We could see the towers from the class. The alarms were going off all throughout the school at that point. My dad was the school counselor, and a lot of kids had parents working in the towers. They were all panicked, trying to get ahold of parents and figure out what was going on. It was an absolutely insane day.”
Fr. Thom Meehan
“I was living in Charlotte, North Carolina at the time. I had just left the house to celebrate the 9:15 parish mass. After mass was over another friar came to tell us.
There was deep silence.
Everything on TV was about 9/11. I remember every Church in Charlotte had an evening service and it was packed. A huge big service that night was packed with people crying and in disbelief of trying to find a relative. They all turned to their parishes.”
See Dr. Joseph Oechsle’s prayer for 9/11 at Malvern’s UNITAS blog.
The Blackfriar Chronicle & Friar’s Lantern staff thanks Malvern’s faculty and staff for sharing these stories.

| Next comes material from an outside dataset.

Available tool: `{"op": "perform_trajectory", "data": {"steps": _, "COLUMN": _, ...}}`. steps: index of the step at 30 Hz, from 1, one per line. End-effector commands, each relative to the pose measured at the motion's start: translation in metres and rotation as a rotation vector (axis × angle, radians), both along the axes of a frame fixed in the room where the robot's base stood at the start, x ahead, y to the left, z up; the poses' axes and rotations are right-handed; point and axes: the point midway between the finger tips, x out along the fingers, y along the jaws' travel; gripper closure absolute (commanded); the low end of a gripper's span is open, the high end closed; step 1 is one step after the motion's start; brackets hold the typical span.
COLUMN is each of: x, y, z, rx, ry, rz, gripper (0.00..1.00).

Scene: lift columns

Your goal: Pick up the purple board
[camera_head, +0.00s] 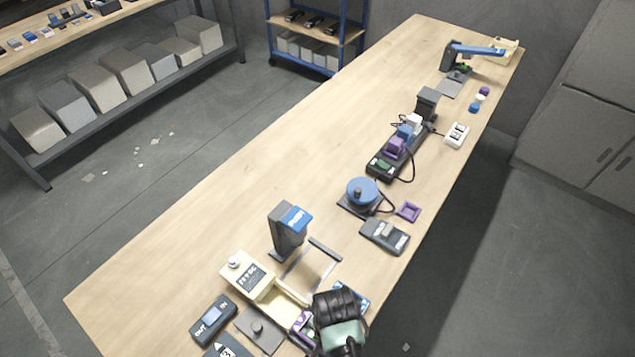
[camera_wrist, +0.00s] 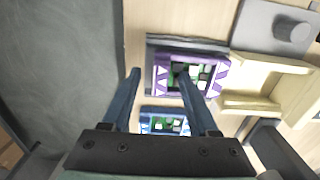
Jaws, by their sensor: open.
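The purple board (camera_wrist: 203,72) is a purple-framed board with a green and dark circuit middle. In the wrist view it lies on a dark grey base in the upper middle. In the head view a part of the purple board (camera_head: 303,326) shows beside my gripper, which hides the rest. My gripper (camera_wrist: 158,72) is open and empty. Its right finger overlaps the purple board in the wrist view, and its left finger is to the left of it. I cannot tell whether they touch. In the head view my gripper (camera_head: 338,318) is at the table's near right end.
A blue board (camera_wrist: 163,123) lies between my fingers' bases in the wrist view. A cream fixture (camera_wrist: 262,85) stands close right of the purple board. A grey plate with a knob (camera_head: 258,331) and a blue-topped column (camera_head: 289,229) stand nearby. The table's left side is clear.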

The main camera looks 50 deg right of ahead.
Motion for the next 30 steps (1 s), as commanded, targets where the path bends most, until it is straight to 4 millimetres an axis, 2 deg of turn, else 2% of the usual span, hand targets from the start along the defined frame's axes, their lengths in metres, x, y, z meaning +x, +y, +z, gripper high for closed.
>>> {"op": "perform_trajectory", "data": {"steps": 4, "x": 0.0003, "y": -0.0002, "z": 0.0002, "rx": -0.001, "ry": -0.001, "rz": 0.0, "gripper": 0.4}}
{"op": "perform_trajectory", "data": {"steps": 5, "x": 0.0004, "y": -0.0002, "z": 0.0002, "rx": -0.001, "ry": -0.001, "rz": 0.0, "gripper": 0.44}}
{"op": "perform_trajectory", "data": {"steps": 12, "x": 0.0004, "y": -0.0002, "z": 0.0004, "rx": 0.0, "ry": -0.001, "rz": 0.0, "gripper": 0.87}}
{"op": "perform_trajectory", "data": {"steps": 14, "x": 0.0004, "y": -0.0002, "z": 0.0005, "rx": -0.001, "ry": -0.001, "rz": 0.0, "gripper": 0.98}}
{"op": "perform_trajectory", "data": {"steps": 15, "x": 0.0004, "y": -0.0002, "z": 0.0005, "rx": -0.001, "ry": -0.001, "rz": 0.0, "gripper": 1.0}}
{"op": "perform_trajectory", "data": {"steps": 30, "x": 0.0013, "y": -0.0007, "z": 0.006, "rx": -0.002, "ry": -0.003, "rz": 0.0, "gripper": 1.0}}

Kevin Quinn • Sep 11, 2014 at 8:22 pm
I was in Physics class my Junior year at Bonner when the towers were hit. The whole school had stopped what we were doing to watch the live news coverage. Part of me couldn’t reconcile the dramatic scenes on television as real, since similar kinds of chaos are so often depicted in shows and movies. When the second plane had hit our teacher turned to us and said “you have just witnessed the instant that the world changed.” At the time I couldn’t appreciate how profound that was. I looked out the window of Monsignor Bonner and could see the Philadelphia skyline, anxiously looking for planes in the sky.